→ **DATASET EXTRACT**
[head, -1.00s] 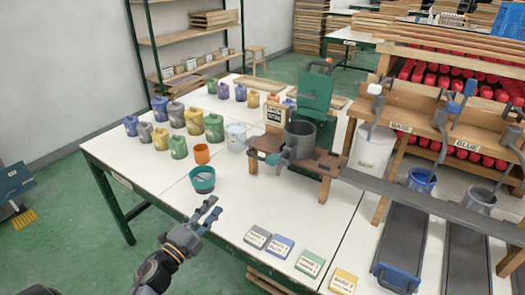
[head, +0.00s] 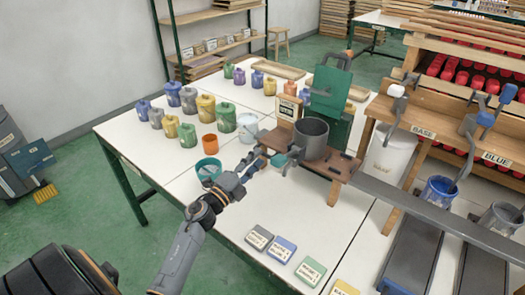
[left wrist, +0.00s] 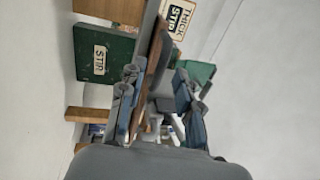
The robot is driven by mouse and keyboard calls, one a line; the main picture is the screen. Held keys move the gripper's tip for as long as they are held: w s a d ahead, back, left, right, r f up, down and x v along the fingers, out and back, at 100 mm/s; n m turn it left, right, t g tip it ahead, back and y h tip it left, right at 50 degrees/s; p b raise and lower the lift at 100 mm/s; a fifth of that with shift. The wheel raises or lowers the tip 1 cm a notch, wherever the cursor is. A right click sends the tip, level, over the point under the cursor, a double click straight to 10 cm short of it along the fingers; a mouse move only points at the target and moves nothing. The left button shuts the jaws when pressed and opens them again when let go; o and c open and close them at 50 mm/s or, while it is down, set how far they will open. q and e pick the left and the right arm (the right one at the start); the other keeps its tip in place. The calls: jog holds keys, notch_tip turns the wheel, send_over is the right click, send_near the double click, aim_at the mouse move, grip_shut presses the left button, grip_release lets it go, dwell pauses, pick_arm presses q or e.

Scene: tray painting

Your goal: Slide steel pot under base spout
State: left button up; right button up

→ **WRITTEN INSTRUCTION**
Restate the listing above word for word, and skip the pictures.

→ **SOLUTION TO THE EXERCISE**
[head, -1.00s] 
[head, +0.00s] 
[left wrist, +0.00s] 
The robot is driven by mouse and keyboard calls, one a line; the main picture is the screen. Held keys move the gripper's tip for as long as they are held: w s a d ahead, back, left, right, r f up, down and x v along the fingers, out and back, at 100 mm/s; n m turn it left, right, t g tip it ahead, back and y h tip it left, right at 50 degrees/s; p b raise and lower the lift at 100 mm/s; a fifth of that with shift. The wheel raises or lowers the tip 1 cm a notch, wherever the cursor is. A right click sends the tip, level, over the point under the cursor, a double click straight to 10 cm short of it along the fingers; a mouse move only points at the target and moves nothing. The left button shuts the jaws when pressed and opens them again when let go; o and c open and close them at 50 mm/s or, while it is down, set how far they will open. q and e pick the left and the right arm (the right one at the start); the other keeps its tip in place. The calls: jog holds keys, notch_tip turns the wheel, send_over is the right click, send_near the double click, aim_at the mouse move, grip_shut presses the left button, grip_release lets it go, dwell pauses, pick_arm presses q or e.

Scene: tray painting

Your goal: Slide steel pot under base spout
State: left button up; right button up

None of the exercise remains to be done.